La crisi non è finita. Che cosa è questa paura della deflazione?


L’espressione deflazione nella sostanza vuol dire che si teme una seconda caduta. Una seconda ondata accompagnata da una riduzione dei prezzi industriali. Ovviamente questa eventualità che non è del tutto remota comporterebbe una ulteriore difficoltà da parte delle imprese e da parte degli stati nazionali di creare reddito. E quindi comporterebbe una ulteriore difficoltà da parte delle imprese e degli stati nazionali di rimborsare i debiti che hanno contratto.

Questa paura non è infondata.

Chiudiamo con una suggestione di carattere teorico.

Un capitalismo messo così sta fagocitando anche l’idea guida della concorrenza, visto che distrugge sistematicamente le condizioni perché si crei. La concorrenza ormai è un elemento fondamentale della ideologia capitalistica.

Ci viene detto che risolve ogni problema.
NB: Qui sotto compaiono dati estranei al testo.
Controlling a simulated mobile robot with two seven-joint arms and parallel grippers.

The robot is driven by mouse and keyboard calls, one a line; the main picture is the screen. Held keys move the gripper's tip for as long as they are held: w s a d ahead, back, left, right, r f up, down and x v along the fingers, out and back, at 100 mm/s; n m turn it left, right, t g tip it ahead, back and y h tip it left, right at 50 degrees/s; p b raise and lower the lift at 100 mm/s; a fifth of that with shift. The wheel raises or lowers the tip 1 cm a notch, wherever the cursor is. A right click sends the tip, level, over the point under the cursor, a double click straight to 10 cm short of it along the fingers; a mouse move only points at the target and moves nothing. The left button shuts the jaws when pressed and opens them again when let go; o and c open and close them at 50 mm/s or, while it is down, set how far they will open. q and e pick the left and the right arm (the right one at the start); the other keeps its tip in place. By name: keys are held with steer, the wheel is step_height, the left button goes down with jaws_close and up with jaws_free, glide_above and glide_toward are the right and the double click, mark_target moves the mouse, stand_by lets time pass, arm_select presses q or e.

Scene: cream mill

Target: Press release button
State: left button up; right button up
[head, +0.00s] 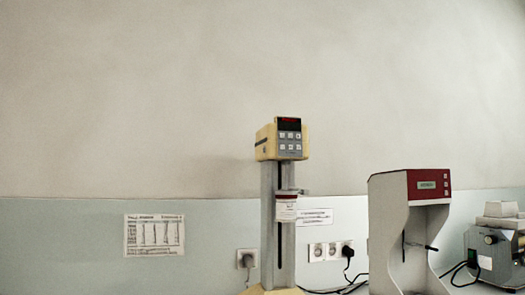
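A yellow control head (281,139) with a red display and several light buttons (290,142) on its dark front panel tops a grey column near the middle of the head view. Which button is the release button cannot be read. A red-and-white machine (409,228) stands to the right, with a small display (427,185) and a few small buttons (446,186) at its upper right. Neither of my grippers shows.
A grey machine (490,246) stands at the far right. Wall sockets (330,251) with black plugs and trailing cables lie between the machines. A paper chart (154,235) hangs on the wall at left. The left side has no objects standing in view.

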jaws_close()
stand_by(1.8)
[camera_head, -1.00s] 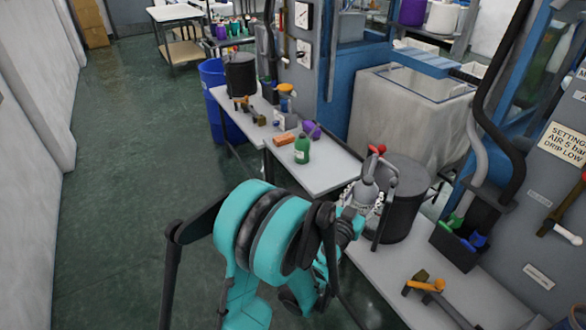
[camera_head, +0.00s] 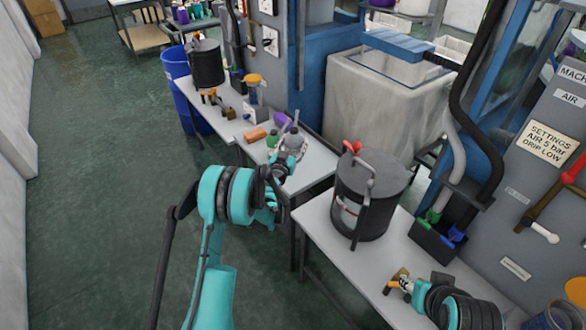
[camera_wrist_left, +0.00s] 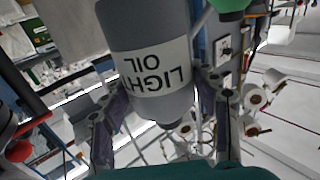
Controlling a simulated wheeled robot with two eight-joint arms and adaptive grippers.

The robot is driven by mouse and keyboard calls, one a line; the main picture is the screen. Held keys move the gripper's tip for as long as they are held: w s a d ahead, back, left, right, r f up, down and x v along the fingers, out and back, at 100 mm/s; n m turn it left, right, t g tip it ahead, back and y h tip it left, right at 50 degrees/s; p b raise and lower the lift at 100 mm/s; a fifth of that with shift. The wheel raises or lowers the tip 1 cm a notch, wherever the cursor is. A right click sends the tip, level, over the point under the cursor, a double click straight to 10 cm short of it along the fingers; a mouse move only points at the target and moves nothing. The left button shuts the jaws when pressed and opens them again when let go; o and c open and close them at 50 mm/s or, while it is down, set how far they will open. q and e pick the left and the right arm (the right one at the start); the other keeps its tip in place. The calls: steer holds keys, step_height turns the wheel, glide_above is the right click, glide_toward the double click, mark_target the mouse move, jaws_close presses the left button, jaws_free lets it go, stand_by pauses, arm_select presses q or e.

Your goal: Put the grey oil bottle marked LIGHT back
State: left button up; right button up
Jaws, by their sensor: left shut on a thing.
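The grey oil bottle (camera_wrist_left: 150,25), with a white label reading LIGHT OIL, fills the middle of the left wrist view, its lettering upside down. My left gripper (camera_wrist_left: 160,120) is shut on it, one finger on each side. In the head view my left gripper (camera_head: 290,147) is over the far grey table, close to a green bottle (camera_head: 273,138). The bottle is small and partly hidden there. I cannot tell whether it touches the tabletop. My right gripper (camera_head: 402,284) is at the lower right, by an orange-handled fitting; its fingers are too small to read.
An orange block (camera_head: 255,134) and a purple container (camera_head: 309,125) are near the left gripper. A dark lidded drum (camera_head: 369,195) with a red-tipped handle stands on the nearer table (camera_head: 315,215). Another dark drum (camera_head: 205,64) stands farther back. The floor on the left is clear.

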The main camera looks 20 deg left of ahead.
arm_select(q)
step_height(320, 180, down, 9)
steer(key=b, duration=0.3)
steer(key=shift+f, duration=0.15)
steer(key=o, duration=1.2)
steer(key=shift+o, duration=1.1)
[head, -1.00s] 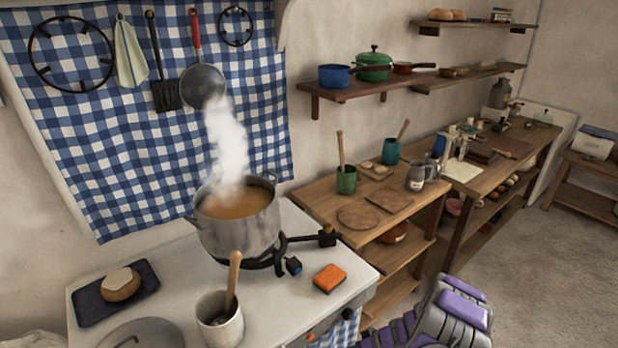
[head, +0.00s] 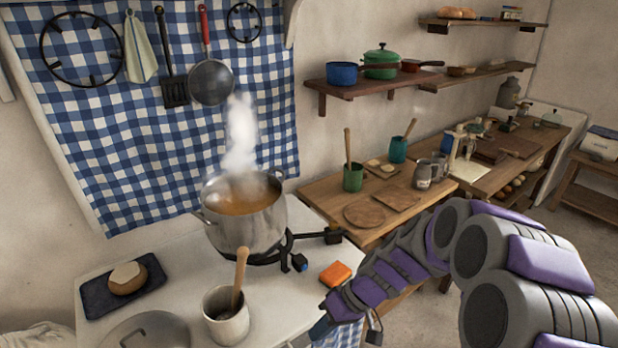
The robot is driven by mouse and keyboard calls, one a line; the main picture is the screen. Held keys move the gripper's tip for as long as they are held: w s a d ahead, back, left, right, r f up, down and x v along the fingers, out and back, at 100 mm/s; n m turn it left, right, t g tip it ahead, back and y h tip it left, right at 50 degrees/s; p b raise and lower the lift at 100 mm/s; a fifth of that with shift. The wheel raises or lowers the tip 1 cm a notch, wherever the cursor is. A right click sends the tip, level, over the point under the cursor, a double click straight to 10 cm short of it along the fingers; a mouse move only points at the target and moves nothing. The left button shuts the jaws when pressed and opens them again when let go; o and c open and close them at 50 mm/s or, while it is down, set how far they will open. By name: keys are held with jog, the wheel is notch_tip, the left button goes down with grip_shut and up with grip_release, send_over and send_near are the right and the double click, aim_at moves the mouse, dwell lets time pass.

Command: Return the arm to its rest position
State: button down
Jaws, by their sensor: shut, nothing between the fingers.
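My arm, grey with purple panels, reaches in from the lower right. It narrows to my gripper (head: 323,324), low in the picture at the stove's front right corner. The gripper looks shut and empty, though its fingertips are small and partly hard to make out. It appears in front of the stove edge, below the orange sponge (head: 336,273) in the picture. I cannot tell whether it touches the stove.
A steaming metal pot (head: 243,222) of orange-brown soup stands on the white stove (head: 190,274). A pale crock (head: 226,318) with a wooden spoon is at its front. A wooden worktable (head: 321,190) with boards and cups lies behind my arm. Open floor shows at far right.

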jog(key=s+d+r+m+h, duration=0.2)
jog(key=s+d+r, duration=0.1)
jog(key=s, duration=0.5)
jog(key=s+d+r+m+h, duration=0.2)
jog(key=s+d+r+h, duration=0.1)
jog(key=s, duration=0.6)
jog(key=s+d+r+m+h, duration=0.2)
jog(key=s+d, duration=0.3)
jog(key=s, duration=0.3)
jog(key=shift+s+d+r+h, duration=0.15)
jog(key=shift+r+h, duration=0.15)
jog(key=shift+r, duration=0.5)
La verità è che lo scontro competitivo tra capitali che è in atto è uno scontro che ricadrà sulle spalle del lavoro e quindi uno scontro che accentuerà ulteriormente il divario tra capacità produttiva dei lavoratori e la loro capacità di spesa e quindi accentuerà le cause di fondo della crisi.

Questo dimostra che la concorrenza può anche risultare razionale dal punto di vista del singolo capitalista ma dal punto di vista del sistema nel suo complesso può condurre a una crisi senza ritorno.